___ INPUT

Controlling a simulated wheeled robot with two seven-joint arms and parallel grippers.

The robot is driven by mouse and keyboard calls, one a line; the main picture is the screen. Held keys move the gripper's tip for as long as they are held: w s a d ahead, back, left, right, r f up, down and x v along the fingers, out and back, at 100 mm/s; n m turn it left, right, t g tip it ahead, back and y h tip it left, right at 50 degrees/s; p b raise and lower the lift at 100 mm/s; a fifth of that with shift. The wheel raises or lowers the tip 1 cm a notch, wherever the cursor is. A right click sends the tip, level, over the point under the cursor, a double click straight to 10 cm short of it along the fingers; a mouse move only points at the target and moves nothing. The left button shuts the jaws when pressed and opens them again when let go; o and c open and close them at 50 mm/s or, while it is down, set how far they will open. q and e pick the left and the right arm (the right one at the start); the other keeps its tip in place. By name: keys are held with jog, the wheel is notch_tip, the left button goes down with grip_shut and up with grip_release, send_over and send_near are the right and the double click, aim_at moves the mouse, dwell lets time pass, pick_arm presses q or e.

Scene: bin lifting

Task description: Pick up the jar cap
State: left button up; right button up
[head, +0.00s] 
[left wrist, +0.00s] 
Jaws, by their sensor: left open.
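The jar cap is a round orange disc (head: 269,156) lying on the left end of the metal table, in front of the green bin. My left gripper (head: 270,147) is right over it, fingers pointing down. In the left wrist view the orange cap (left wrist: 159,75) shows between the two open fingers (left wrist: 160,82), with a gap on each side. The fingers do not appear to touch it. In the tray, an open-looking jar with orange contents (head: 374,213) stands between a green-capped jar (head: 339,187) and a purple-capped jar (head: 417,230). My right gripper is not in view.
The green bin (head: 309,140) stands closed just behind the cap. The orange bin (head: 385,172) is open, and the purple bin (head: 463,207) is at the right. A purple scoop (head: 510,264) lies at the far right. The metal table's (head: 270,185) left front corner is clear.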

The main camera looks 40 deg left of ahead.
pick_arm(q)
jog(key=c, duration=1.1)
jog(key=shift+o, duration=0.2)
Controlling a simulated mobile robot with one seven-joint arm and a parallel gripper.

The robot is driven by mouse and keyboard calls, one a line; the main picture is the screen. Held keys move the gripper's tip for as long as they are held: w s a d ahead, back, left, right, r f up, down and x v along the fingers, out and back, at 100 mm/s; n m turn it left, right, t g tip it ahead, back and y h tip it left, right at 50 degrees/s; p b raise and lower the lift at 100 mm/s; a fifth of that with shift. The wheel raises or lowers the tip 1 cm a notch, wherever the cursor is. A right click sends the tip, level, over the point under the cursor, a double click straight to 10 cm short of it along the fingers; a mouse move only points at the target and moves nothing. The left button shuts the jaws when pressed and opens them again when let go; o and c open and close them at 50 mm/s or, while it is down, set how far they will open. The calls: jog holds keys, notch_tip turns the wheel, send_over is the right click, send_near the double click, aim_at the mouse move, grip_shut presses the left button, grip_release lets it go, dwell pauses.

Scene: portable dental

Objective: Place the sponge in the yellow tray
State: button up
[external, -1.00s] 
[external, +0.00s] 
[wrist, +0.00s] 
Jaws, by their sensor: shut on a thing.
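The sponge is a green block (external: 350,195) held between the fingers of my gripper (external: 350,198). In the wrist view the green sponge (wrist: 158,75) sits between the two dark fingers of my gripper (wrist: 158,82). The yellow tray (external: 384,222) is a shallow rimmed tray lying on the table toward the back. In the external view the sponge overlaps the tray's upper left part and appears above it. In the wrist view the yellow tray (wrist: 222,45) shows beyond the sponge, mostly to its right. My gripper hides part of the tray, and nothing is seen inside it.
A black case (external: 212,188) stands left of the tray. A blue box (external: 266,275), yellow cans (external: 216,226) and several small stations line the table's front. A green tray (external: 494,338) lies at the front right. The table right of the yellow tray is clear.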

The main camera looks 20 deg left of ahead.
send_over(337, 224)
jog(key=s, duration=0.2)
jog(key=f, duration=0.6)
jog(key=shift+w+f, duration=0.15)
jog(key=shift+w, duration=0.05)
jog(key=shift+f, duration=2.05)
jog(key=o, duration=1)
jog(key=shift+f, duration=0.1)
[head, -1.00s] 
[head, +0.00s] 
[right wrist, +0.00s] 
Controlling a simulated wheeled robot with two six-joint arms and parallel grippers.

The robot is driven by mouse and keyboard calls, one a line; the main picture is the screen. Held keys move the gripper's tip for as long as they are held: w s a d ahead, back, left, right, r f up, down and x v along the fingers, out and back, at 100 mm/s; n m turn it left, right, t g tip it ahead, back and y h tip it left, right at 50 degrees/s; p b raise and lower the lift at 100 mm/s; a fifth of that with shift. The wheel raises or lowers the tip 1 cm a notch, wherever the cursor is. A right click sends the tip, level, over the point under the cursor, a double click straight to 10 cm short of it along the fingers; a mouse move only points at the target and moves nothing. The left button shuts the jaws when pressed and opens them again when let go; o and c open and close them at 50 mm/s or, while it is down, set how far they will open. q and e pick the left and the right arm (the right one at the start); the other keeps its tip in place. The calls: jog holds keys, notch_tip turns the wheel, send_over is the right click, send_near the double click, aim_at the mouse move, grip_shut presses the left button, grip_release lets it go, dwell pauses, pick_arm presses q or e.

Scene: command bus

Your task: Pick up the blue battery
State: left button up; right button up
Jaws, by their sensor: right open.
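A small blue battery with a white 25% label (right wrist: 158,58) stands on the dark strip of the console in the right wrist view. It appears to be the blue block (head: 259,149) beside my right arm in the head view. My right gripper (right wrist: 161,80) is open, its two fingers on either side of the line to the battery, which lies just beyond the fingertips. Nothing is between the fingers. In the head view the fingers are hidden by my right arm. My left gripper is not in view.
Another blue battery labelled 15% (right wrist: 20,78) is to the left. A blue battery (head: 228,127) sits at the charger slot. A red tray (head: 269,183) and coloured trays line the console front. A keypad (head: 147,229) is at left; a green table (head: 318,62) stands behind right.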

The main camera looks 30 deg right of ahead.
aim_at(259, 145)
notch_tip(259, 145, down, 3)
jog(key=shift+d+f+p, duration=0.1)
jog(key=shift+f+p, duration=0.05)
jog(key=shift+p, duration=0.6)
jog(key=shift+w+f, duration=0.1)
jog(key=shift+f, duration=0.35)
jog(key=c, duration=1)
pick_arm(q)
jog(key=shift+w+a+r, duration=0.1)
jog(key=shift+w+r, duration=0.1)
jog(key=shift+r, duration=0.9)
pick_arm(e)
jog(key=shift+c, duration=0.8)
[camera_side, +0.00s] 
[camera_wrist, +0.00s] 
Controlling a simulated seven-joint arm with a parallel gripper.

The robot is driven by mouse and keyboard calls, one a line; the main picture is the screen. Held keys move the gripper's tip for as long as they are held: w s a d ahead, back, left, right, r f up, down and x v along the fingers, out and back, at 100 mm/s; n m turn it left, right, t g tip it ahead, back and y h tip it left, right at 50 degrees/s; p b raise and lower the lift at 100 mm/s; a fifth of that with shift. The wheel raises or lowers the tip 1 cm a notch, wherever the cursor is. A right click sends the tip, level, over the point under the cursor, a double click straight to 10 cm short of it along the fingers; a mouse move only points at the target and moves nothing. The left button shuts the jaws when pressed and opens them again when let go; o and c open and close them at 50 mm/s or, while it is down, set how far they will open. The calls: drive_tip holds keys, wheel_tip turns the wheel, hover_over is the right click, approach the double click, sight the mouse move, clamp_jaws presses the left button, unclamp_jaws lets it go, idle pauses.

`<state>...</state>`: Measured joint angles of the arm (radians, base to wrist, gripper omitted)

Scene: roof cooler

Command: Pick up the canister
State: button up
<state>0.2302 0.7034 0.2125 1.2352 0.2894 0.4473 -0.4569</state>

______

> [WHAT YOU HAVE TO DO]
Set the lines down exactly, from the first line of the records to the line where "[left wrist, +0.00s]" appears, with both ends kept.

> [EXPECTED ANSWER]
Controlling a simulated wheeled robot with two seven-joint arms and parallel grippers.

The robot is driven by mouse and keyboard calls, one a line; the main picture is the screen. Held keys move the gripper's tip for as long as they are held: w s a d ahead, back, left, right, r f up, down and x v along the fingers, out and back, at 100 mm/s; n m turn it left, right, t g tip it ahead, back and y h tip it left, right at 50 degrees/s; p b raise and lower the lift at 100 mm/s; a fifth of that with shift. The wheel raises or lowers the tip 1 cm a notch, wherever the cursor is. A right click sends the tip, level, over the point under the cursor, a double click straight to 10 cm short of it along the fingers; a mouse move only points at the target and moves nothing. The left button shuts the jaws when pressed and opens them again when let go; o and c open and close them at 50 mm/s or, while it is down, set how far they will open. q and e pick the left and the right arm (the right one at the start); the other keeps its tip in place. By name: keys are held with jog, the wheel is notch_tip, the left button goes down with grip_shut and up with grip_release, send_over and send_near are the right and the double click, aim_at moves the mouse, dwell lets time pass, pick_arm presses q or e.

Scene: bin lifting

Task description: Pick up the jar cap
State: left button up; right button up
[head, +0.00s] 
[left wrist, +0.00s] 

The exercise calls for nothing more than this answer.